Sky City Casino was nominated by several people because of its “more pokies for convention centre” deal with the Government. One nomination refers to the “current Key government essentially selling our laws in return for Sky City building an international convention centre” and to Sky City’s “ability to profiteer from others’ misery”. It concludes: “…Sky City is attempting to lock future governments into this dirty deal. (It) is pushing for draconian compensation provisions should a progressive Government decide that it is not OK to pay for a convention centre to be paid for by others’ misery”.
Talent 2 makes its first appearance in the Roger Award because of the complete and utter balls up that is its Novopay payroll system for long suffering teachers. Media reports routinely use words like “debacle” and “mess” in the headlines about Novopay. It has become a byword for an expensive IT failure, which has cost teachers’ millions in missed or mucked up salaries, plus it has cost taxpayers millions more as the Government has attempted to get it sorted out.
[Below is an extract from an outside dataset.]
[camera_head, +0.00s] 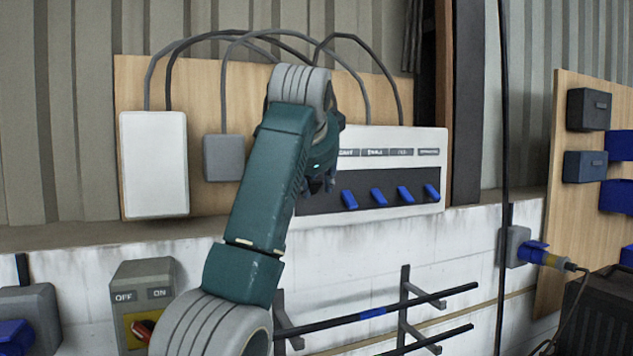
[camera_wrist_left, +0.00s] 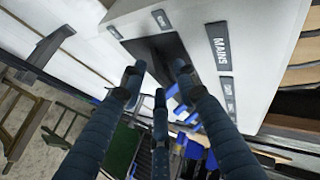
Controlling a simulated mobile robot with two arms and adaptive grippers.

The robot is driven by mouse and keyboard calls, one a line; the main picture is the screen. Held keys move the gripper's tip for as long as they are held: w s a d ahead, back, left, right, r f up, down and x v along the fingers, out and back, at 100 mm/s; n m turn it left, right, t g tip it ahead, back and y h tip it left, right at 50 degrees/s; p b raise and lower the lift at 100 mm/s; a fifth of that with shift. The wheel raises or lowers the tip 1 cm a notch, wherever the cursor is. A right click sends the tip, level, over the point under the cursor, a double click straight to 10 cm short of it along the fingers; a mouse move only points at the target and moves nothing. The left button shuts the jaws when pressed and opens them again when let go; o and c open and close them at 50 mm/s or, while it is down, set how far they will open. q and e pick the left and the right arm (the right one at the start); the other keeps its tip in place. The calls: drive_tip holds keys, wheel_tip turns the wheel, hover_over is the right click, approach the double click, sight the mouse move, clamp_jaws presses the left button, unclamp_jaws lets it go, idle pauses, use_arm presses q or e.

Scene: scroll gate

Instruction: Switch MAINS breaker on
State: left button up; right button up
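The white breaker panel (camera_head: 395,145) has a dark strip with several blue levers, all pointing down in the head view. My left arm hides its left part, where no MAINS label shows. In the left wrist view the MAINS label (camera_wrist_left: 220,50) is on the panel face (camera_wrist_left: 260,40), close to the fingers. My left gripper (camera_wrist_left: 158,80) has its fingers spread, at the dark strip (camera_wrist_left: 160,52). Blue lever parts (camera_wrist_left: 190,118) show between and behind the fingers; which is the MAINS lever, and any contact, I cannot tell. In the head view my left gripper (camera_head: 320,178) is mostly hidden behind its wrist.
A white box (camera_head: 154,163) and a grey box (camera_head: 223,158) with cables are left of the panel on the wooden board. An OFF/ON switch box (camera_head: 145,290) stands below left. Bars on a rack (camera_head: 404,310) stick out below the panel. A blue plug (camera_head: 533,251) is at right.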

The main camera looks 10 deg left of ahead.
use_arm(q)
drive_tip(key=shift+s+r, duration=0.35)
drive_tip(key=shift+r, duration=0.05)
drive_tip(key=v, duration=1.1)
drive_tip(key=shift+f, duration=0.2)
The nominator specified: “monopoly” and “impact on teachers, teachers’ families, administrators and schools in general”.
The judges are: Christina Stringer, a Senior Lecturer in International Business at the University of Auckland; John Maynard, from Wellington, President of the Postal Workers Union of Aotearoa, spokesperson for People's Power Ohariu and founding member of the Brass Razoo Solidarity Band; David Small, a lawyer and Senior Lecturer in Education at the University of Canterbury; Sam Mahon, an artist, author and activist from North Canterbury; and Wayne Hope, Associate Professor, Communications Studies, Auckland University of Technology
The winner(s) will be announced at a Nelson event on the night of April 15th.
Full details, including previous winners and annual Judges’ Reports, can be read online at http://canterbury.cyberplace.co.nz/community/CAFCA/publications/Roger/index.html.
Bad luck to all the finalists and may the worst man win!